As part of the annual two-week Cherry Blossom Festival, the Center for East Asian Studies and the Japan-American Society of Greater Philadelphia co-sponsored a discussion about the traditional Japanese entertainers.
"The geisha world has a potent spell that is cast on us today," Japanese Studies professor and discussion moderator Linda Chance said. "I am going to argue it is a potent spell of misunderstanding."
Geishas are widely misunderstood even by Japanese youths, who get their information from movies and "don't know much more about it than [Americans] do," Chance said.
Hanayagi Isaburo, raised in an okiya, or geisha house, since birth and trained in dance since age 3, described the difficulties of becoming a geisha.

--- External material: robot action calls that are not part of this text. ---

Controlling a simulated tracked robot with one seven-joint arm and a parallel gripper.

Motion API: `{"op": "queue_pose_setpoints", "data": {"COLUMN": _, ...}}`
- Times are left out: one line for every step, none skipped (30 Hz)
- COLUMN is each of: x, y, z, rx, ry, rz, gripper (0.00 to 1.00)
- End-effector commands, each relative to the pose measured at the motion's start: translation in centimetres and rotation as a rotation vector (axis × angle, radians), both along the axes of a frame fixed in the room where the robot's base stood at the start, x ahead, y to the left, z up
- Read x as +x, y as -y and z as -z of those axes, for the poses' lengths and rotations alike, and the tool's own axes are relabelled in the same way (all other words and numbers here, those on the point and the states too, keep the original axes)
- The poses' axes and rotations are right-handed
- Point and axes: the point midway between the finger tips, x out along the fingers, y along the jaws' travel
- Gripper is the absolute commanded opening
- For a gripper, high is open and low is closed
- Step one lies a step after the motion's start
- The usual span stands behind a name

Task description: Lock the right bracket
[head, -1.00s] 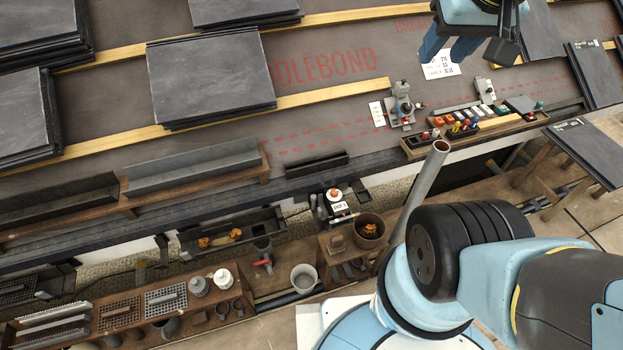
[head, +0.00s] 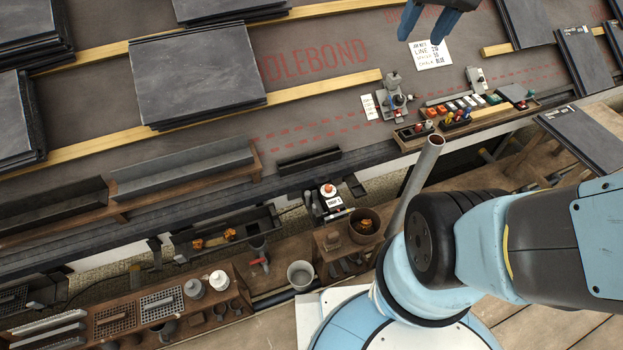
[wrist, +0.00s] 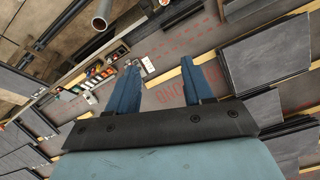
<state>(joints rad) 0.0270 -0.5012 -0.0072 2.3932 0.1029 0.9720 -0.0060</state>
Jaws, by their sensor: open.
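Two grey bracket-like fittings stand on the roof by the tray. The right one (head: 476,78) is a small upright grey block with a dark round spot. I cannot tell from here whether the right one's lock is open or closed. My gripper (head: 419,38) is at the top edge of the head view, up and to the left of the right fitting and apart from it. In the wrist view its two blue fingers (wrist: 160,64) are spread, with nothing between them.
A wooden tray (head: 408,146) with coloured pieces lies along the roof edge below the fittings. A white note (head: 433,54) and a small white card (head: 369,106) lie nearby. Slate stacks (head: 195,78) and yellow battens (head: 300,98) cover the roof. A grey pipe (head: 421,172) rises near my arm.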

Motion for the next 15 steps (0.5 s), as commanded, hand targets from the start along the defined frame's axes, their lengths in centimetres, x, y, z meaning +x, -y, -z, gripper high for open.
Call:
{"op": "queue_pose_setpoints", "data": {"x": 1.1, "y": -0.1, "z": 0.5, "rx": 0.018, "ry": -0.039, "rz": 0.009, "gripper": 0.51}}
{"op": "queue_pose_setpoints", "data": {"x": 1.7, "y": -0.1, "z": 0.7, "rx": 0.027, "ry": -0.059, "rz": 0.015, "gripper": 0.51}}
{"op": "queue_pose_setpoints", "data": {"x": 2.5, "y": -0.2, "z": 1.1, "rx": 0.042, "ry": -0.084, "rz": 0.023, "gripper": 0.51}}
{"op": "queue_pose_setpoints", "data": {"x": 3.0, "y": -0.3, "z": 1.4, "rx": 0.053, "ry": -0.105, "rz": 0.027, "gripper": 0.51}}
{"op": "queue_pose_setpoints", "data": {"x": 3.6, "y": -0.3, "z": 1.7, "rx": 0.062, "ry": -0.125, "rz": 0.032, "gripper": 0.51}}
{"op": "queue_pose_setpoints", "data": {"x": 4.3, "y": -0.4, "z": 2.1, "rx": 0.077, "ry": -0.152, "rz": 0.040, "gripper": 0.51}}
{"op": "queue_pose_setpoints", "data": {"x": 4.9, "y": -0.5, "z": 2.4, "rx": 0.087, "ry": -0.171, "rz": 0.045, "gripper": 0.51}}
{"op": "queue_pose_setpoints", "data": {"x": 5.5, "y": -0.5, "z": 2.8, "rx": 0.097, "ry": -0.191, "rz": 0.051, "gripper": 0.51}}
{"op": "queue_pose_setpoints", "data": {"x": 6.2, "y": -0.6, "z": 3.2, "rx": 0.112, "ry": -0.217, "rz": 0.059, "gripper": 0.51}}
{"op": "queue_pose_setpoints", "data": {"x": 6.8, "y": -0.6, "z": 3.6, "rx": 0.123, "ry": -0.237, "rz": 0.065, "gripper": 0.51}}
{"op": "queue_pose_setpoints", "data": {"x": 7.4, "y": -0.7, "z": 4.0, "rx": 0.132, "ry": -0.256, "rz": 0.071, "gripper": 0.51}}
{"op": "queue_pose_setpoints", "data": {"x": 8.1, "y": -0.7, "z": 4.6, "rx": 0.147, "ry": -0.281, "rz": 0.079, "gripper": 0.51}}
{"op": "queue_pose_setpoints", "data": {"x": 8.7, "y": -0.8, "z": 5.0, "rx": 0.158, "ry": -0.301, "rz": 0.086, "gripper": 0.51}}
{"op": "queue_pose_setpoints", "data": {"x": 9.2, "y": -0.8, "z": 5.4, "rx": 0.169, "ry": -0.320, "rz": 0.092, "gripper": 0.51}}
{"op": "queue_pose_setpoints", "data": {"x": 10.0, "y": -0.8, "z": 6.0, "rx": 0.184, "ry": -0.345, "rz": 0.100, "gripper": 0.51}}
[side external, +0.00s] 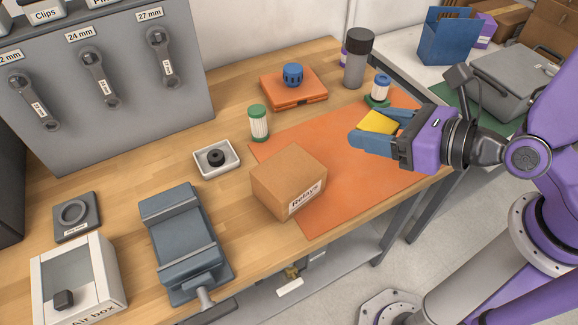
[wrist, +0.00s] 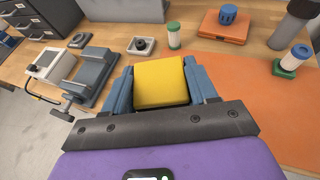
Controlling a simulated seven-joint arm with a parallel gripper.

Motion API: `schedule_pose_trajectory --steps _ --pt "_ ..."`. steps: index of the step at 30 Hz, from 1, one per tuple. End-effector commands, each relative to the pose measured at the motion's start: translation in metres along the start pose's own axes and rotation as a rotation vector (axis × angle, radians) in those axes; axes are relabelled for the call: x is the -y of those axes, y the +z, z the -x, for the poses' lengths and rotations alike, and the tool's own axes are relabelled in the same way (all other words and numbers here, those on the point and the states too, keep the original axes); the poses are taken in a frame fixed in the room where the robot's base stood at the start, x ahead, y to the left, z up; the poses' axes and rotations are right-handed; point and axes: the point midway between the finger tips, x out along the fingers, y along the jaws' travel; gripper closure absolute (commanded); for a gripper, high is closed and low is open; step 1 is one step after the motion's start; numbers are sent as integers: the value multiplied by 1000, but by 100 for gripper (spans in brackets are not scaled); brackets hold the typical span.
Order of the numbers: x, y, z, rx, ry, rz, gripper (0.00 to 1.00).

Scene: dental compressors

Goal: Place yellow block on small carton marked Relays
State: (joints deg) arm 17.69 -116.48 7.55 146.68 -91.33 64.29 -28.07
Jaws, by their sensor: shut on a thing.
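The yellow block (side external: 379,123) is between the blue fingers of my gripper (side external: 372,132), which is shut on it. It is held in the air above the right part of the orange mat (side external: 345,180). In the wrist view the block (wrist: 161,83) fills the space between the fingers. The small brown carton (side external: 283,178) with a Relays label stands at the mat's left front edge, to the left of my gripper and apart from it. Its top is bare. In the wrist view I cannot make out the carton.
A green-capped filter (side external: 258,123), a white tray with a black ring (side external: 216,158), an orange case (side external: 293,88) and a dark-topped cylinder (side external: 357,58) stand behind. A grey vise (side external: 185,243) and a white air box (side external: 76,280) are at left. The mat between gripper and carton is clear.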

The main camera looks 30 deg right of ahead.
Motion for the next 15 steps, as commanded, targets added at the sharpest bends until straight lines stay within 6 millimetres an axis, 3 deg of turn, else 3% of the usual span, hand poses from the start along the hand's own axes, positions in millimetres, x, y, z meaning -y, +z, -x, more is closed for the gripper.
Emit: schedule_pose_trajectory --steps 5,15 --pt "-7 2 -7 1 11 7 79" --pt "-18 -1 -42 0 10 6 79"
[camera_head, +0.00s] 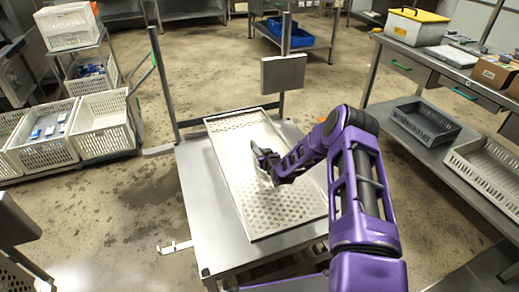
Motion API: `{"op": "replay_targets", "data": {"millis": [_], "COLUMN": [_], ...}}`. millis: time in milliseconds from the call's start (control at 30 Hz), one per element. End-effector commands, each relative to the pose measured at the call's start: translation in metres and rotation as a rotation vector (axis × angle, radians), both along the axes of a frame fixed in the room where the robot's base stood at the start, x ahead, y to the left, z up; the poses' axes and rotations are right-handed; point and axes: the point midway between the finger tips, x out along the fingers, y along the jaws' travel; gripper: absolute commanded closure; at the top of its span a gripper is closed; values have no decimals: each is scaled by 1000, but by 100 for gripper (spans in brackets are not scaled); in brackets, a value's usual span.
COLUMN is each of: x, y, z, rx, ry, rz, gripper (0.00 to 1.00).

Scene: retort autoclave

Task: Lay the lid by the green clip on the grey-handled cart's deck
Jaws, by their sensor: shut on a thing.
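A cream perforated panel with a raised rim (228,172), which looks like the lid, is over the steel deck of the cart (205,228) in the middle. It covers most of the deck; I cannot tell whether it rests flat or hovers slightly. My gripper (262,160) is at the panel's middle, shut on what appears to be the lid; the exact grip is too small to make out. The cart has grey upright posts (165,85) at its far side. I cannot make out a green clip on the lid or deck; my arm hides part of the panel's right side.
Cream crates (100,125) stand at the left, near a thin green bar (142,78). A workbench (430,70) with green drawer handles is at the right, with a grey crate (425,122) on its lower shelf. A grey box (283,73) is on the cart's far post.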

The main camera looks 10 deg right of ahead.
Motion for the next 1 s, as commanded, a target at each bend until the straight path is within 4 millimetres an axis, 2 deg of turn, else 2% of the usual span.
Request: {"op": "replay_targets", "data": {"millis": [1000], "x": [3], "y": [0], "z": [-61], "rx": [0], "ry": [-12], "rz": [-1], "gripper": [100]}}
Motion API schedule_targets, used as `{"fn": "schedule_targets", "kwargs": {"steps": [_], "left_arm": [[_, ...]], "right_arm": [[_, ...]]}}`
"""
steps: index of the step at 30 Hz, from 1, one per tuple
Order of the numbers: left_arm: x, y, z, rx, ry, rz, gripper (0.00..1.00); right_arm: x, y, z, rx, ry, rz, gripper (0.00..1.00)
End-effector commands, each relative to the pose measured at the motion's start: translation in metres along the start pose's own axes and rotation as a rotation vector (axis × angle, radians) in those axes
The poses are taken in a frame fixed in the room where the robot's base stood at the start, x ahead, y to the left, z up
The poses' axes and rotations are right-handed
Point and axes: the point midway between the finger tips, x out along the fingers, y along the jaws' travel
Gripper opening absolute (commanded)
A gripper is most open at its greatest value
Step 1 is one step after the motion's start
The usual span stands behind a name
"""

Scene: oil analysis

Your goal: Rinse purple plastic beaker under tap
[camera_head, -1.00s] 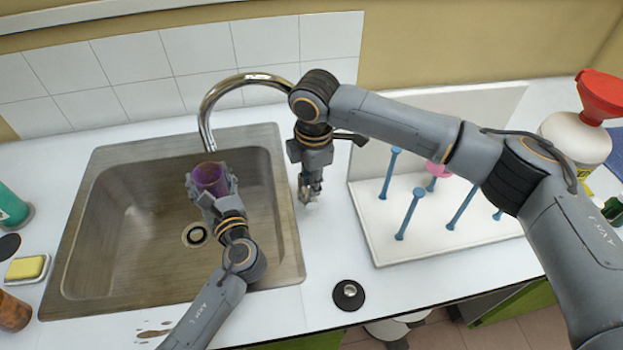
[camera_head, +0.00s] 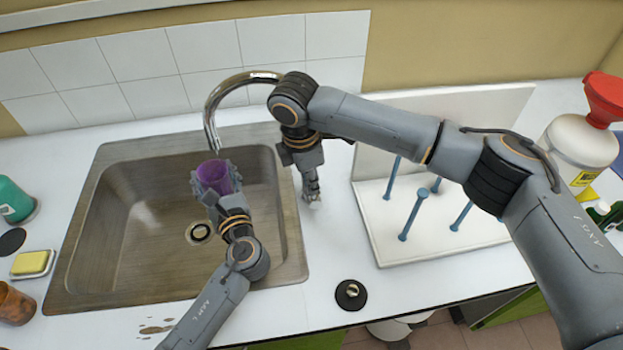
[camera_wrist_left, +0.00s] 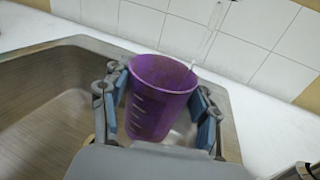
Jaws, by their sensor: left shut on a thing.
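A purple plastic beaker (camera_head: 214,177) is over the sink (camera_head: 130,235), its open mouth up and close below the tap's spout. My left gripper (camera_head: 217,188) is shut around its sides. In the left wrist view the beaker (camera_wrist_left: 158,98) sits between the fingers, with pale graduation marks on its wall. A thin pale streak shows above its rim there; I cannot tell whether it is water. The chrome tap (camera_head: 213,105) arches over the back of the sink. My right gripper (camera_head: 312,195) points down beside the sink's right edge; its finger opening is unclear.
A white drying rack (camera_head: 385,245) with blue pegs stands right of the sink. A white bottle with a red funnel (camera_head: 603,95) is at the far right. A yellow sponge (camera_head: 32,263) and a green container (camera_head: 14,200) are at the left. A black round object (camera_head: 350,295) lies near the front edge.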

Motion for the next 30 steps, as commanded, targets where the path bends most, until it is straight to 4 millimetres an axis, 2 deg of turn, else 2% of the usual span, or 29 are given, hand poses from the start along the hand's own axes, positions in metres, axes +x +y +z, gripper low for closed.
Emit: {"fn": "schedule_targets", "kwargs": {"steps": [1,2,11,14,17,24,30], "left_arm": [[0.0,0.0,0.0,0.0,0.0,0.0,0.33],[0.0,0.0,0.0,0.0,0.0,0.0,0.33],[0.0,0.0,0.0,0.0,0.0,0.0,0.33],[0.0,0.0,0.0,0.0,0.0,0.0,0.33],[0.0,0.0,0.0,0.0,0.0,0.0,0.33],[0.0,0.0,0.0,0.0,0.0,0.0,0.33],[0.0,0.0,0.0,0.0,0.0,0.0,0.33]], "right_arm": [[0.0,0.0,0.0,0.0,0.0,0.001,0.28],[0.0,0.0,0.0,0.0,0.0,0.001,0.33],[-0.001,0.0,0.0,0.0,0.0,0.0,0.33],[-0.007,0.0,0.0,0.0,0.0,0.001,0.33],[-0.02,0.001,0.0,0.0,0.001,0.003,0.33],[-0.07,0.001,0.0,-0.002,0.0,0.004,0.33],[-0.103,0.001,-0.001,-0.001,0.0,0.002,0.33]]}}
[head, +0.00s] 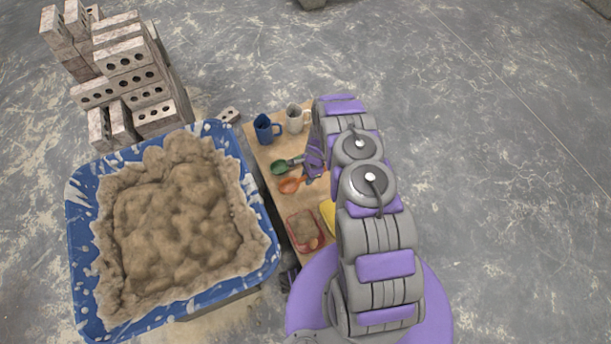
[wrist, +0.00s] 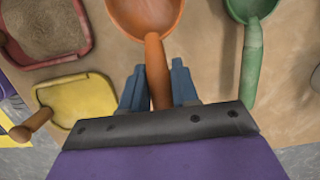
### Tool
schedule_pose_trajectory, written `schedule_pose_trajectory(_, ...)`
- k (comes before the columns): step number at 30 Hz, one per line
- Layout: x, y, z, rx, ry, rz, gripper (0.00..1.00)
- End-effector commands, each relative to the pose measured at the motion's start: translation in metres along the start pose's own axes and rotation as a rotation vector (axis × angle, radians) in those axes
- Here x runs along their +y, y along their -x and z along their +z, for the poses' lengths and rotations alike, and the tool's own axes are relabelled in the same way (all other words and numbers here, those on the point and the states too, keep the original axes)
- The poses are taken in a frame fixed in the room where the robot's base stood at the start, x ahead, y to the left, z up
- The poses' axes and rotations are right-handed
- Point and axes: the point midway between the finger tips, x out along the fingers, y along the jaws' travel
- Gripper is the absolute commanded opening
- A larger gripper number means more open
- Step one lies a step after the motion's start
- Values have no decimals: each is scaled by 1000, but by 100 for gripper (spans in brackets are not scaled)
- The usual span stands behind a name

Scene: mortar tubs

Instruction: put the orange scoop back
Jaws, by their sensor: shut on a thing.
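The orange scoop (head: 291,185) is over the tan board beside the large tub in the head view. In the wrist view its round bowl (wrist: 146,14) is at the top, with the handle running down toward me. My gripper (wrist: 158,70) is shut on the orange scoop, its blue fingers on both sides of the handle. In the head view my gripper (head: 313,170) is partly hidden by my arm. I cannot tell whether the scoop touches the board.
A green scoop (wrist: 251,50) lies close on the right. A red tray of mortar (wrist: 82,48) and a yellow tool (wrist: 78,100) are on the left. A blue mug (head: 264,128) and pale mug (head: 295,119) stand on the board (head: 262,150). A blue tub (head: 82,210) flanks it.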

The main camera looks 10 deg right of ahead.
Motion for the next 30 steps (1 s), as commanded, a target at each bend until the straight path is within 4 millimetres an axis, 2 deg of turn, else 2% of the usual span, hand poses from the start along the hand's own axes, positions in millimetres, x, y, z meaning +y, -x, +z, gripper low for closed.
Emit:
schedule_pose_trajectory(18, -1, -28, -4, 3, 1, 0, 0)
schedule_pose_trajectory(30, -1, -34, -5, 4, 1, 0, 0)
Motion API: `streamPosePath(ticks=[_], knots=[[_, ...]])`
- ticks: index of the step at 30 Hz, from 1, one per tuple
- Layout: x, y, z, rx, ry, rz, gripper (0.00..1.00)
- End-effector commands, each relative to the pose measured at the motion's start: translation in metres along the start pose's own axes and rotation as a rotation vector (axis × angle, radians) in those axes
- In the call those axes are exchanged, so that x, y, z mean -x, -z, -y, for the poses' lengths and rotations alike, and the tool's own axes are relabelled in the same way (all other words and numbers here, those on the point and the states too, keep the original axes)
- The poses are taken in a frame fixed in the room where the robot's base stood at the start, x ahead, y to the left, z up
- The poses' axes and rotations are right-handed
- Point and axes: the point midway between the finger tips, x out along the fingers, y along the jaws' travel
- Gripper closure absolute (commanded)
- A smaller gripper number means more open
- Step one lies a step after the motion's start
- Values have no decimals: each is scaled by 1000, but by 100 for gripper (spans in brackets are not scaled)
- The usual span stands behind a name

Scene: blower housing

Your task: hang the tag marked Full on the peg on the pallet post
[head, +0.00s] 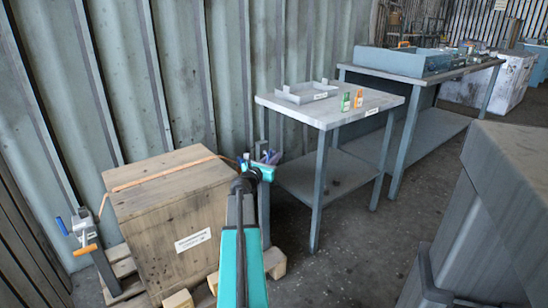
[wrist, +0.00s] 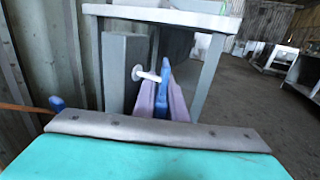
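My gripper (wrist: 164,100) has lilac fingers closed on a blue tag (wrist: 165,76), which stands upright and edge-on, so its marking cannot be read. A white peg (wrist: 145,75) sticks out at the grey post (wrist: 124,75), just left of the tag. The peg's right end is at or very near the tag; I cannot tell whether it passes through a hole. In the head view my gripper (head: 264,165) is at the post's top, beside the crate, and my arm hides part of it. A green tag (head: 346,102) and an orange tag (head: 359,98) stand on the small table (head: 330,112).
A wooden crate (head: 170,215) with an orange strap (head: 160,175) sits on a pallet (head: 272,262) to the left. A grey tray (head: 306,93) is on the small table. A long workbench (head: 430,70) stands behind.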

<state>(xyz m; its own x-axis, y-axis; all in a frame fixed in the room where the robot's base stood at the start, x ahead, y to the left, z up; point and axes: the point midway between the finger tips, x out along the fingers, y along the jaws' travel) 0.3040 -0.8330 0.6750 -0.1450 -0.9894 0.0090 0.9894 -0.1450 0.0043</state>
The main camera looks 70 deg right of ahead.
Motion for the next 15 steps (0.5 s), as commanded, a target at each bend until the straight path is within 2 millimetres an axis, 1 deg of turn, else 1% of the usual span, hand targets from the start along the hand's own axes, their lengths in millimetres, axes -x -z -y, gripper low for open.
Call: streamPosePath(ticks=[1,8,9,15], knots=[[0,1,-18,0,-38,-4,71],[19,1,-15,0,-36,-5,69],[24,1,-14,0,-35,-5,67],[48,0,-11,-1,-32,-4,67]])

Girls must forgo having families, he said, because they begin training very young. Maikos, or geishas in training, start between the ages of 15 and 21.
Future geishas must spend most of their time practicing. Maikos practice in groups of around 15, five days a week, with weekends consumed by other work.
Geisha dances are very complicated and it is challenging to master all the steps, he added.
"Ordinarily, it takes about a month to learn a single dance," Isaburo said.
Once a geisha has completed her training, her goal is to entertain men in a chaste manner.
"The work of a geisha is to make men think they want to meet her above all others," Isaburo said.
According to Isaburo, the contemporary Western representation of geishas as objects of lust is false.
"I'd like you to understand the difference between making men happy selling your art and selling your body," Isaburo said.
The film Memoirs of a Geisha, which was released last year, short-changed some of the true geisha ideals, Isaburo said.
"The mother in the film was very strict about money. But in geisha houses, they are strict about art," Isaburo said.